Just to lighten this up, I remember seeing a scene in 'Middle Management Blues' anime where the computer mangled somebody's typing - and the kanji was rendered incorrectly, leading to an embarrassing spelling error. And that was on a Windows machine.
 
I also wonder if the OP really understands just how easy it is to install KDE on stock FreeBSD. I run Plasma and it's pretty easy to install on my base FreeBSD:

Code:
sudo bectl create kde-install

sudo pkg install -y xorg x11/kde5 sddm plasma5-sddm-kcm

# modify rc.conf to autostart sddm (for kde)
cat << 'EOF' >> /etc/rc.conf
dbus_enable="YES"
hald_enable="YES"
sddm_enable="YES"
EOF

# modify xinit.rc for startx type starts
cat << "EOF" >.xinitrc 
exec /usr/local/bin/startplasma-x11
EOF

sudo reboot

# check kde's working  ok (remember to not select a Wayland Session)

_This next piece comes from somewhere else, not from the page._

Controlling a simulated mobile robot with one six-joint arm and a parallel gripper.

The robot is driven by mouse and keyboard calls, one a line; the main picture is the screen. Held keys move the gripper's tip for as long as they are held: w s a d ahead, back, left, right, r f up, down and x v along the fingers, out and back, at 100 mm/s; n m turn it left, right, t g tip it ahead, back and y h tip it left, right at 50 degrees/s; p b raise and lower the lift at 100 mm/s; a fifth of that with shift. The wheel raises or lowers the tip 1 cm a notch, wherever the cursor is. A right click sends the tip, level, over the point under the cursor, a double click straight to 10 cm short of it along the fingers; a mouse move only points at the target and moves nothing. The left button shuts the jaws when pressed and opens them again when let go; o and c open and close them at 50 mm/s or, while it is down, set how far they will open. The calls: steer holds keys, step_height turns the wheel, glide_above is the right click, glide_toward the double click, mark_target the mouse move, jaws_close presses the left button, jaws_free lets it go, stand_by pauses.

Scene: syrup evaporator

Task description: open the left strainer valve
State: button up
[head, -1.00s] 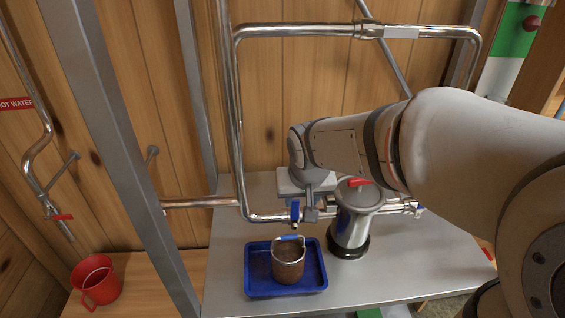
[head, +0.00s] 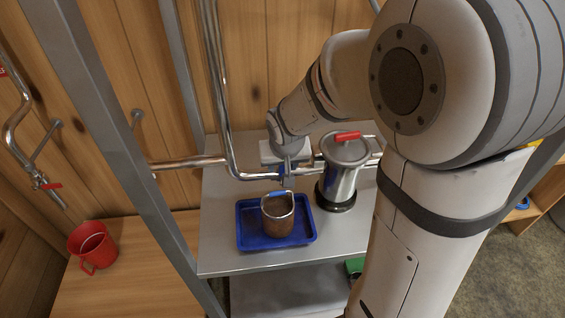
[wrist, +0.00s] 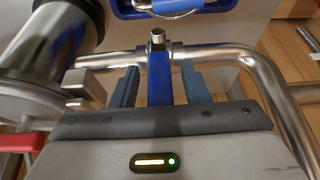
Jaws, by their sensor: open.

sudo bectl destroy -o kde-install
 
By the way i'm not sure if anybody noticed but actually he didn't ask any questions. He just made a statement.

So in my opinion, all we can say is "good luck and let us know when its completed"

Also next time you can write your statements in your profile post/status instead of forum posts which is generally used for questions.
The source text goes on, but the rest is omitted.